|Dutch Patriot missiles shipped out to Turkey||
The two Dutch batteries are part of a NATO contingent of Patriot missiles that intercept incoming ballistic missiles. Two U.S. and two German batteries are also being deployed to other parts of southern Turkey.
Dutch defense chief Gen. Tom Middendorp said Monday the missiles will remain in Turkey for a year, AP reported.
The Patriots are being transported by sea to Turkey. They are scheduled to become operational by the end of this month.
On November 21, Turkey formally asked its NATO partners to deploy the Patriot missiles to defend its border with Syria.
On December 4, NATO agreed to send Patriot missiles to Turkey.
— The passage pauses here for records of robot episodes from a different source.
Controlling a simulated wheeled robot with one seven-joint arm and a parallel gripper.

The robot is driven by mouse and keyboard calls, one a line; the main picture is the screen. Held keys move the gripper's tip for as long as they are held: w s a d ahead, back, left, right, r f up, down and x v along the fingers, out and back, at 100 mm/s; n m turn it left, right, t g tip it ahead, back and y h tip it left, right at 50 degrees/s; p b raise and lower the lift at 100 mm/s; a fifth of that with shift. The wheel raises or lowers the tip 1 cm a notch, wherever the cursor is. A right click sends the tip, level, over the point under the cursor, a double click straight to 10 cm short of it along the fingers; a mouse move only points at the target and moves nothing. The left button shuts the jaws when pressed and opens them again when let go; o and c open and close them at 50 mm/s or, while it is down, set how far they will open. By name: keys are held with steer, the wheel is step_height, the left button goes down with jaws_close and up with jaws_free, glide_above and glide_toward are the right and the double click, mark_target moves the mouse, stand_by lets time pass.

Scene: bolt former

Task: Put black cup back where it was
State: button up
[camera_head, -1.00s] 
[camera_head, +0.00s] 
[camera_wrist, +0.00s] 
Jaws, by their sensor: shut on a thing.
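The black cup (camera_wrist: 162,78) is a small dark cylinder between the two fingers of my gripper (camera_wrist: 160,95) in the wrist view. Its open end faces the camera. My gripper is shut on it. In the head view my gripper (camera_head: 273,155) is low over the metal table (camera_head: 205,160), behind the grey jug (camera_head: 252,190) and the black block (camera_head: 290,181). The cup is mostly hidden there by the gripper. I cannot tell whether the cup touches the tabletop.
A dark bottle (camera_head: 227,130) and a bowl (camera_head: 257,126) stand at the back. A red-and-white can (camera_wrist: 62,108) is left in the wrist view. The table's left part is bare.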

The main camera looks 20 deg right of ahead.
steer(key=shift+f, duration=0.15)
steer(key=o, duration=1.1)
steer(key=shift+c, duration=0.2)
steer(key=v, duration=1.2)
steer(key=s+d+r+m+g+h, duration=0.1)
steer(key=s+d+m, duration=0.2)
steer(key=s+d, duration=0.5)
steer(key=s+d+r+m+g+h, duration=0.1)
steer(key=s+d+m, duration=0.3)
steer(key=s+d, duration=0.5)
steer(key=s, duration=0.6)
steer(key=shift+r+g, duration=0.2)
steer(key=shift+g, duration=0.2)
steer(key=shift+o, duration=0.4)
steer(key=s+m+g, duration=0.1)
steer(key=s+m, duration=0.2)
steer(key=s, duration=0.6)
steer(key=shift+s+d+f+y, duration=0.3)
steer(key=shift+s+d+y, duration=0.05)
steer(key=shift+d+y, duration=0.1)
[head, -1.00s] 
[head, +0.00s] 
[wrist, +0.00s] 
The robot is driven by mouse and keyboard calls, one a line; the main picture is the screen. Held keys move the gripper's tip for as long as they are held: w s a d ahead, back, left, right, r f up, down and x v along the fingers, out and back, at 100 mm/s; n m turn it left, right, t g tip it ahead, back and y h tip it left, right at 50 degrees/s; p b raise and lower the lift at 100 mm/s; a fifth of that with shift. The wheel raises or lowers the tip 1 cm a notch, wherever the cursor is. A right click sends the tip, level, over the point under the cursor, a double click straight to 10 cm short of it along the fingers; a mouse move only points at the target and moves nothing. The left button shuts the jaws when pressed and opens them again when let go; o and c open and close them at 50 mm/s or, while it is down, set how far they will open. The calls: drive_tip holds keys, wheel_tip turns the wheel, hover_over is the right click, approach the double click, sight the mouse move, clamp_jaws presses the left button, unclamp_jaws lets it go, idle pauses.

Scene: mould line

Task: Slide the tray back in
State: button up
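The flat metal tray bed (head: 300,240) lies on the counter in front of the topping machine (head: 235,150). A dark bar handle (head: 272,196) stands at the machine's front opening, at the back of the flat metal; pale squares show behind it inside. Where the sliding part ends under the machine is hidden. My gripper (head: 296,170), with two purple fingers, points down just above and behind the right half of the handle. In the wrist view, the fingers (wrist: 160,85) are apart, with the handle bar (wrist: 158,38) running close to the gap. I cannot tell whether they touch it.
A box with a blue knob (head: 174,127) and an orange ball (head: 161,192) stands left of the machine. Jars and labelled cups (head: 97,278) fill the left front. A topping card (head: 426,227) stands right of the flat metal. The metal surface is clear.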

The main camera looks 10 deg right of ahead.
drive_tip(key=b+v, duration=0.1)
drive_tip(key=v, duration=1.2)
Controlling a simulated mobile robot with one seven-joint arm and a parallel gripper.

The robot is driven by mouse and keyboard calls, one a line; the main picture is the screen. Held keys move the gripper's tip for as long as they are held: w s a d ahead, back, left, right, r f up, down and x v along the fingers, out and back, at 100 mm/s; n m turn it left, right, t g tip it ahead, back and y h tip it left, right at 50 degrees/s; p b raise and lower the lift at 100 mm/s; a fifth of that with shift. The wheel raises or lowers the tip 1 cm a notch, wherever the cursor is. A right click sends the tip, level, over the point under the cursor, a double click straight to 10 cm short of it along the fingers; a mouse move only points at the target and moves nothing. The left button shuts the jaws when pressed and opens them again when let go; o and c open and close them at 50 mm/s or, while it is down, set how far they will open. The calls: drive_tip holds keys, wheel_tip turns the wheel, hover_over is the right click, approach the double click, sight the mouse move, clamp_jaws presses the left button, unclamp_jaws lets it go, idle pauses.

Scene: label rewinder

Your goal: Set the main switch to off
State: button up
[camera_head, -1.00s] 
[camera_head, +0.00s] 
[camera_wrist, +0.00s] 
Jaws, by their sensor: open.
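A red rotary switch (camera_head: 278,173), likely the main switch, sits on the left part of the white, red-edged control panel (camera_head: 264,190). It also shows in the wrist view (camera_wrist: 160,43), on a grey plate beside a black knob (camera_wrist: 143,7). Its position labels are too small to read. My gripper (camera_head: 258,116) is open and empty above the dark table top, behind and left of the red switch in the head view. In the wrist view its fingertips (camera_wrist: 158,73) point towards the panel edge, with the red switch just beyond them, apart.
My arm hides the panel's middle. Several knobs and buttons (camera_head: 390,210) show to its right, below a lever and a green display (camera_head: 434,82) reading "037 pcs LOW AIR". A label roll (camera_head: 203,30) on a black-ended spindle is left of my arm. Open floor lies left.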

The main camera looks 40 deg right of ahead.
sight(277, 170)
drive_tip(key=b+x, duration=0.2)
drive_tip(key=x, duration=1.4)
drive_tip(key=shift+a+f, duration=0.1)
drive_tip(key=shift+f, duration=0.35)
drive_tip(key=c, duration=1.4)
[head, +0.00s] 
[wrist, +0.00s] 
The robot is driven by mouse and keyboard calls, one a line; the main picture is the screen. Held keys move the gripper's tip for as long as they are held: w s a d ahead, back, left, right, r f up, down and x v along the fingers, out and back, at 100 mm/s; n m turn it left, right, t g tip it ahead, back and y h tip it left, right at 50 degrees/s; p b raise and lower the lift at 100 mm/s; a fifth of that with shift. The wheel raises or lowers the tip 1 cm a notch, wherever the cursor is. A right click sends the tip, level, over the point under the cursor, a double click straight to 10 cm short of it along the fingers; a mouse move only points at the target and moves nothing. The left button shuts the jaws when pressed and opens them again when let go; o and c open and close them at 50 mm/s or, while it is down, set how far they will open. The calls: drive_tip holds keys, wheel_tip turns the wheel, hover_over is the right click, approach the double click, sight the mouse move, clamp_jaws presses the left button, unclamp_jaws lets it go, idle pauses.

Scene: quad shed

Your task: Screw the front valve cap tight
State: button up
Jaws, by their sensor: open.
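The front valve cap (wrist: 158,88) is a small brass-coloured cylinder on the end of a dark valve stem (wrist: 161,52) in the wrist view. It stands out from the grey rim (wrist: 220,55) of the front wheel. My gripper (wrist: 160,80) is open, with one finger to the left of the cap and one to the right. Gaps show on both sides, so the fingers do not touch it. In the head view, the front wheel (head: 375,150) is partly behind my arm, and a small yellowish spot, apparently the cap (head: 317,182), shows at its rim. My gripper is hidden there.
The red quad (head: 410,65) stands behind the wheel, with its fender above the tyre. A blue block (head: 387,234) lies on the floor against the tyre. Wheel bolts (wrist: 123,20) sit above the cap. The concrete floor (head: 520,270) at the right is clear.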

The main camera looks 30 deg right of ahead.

"To the Turkish people we say: We are determined to defend you and your territory. To anyone who would want to attack Turkey we say: Don't even think about it," NATO Secretary General Anders Fogh Rasmussen said after the Western alliance made the decision in Brussels.
Russia says the threats facing Ankara have been exaggerated to justify NATO’s deployment of advanced Patriot missiles in Turkey along the Syrian border.
Moscow also says that the deployment of Patriot missiles in Turkey would create “the risk that these arms will be used.”
In addition, Damascus has censured Ankara’s plan to host the Patriot missiles along the Syrian border, calling it another act of provocation by the government of Turkish Prime Minister Recep Tayyip Erdogan against Syria.
Syria has been experiencing unrest since March 2011. Damascus says outlaws, saboteurs, and armed terrorists are the driving factor behind the unrest and deadly violence while the opposition accuses the security forces of being behind the killings.
Western states have been calling for Syrian President Bashar al-Assad to step down. However, Russia and China are strongly opposed to the Western drive to oust Assad.
The Syrian government says that the chaos is being orchestrated from outside the country, and there are reports that a very large number of the armed militants are foreign nationals, mostly from Egypt, Algeria, and Saudi Arabia.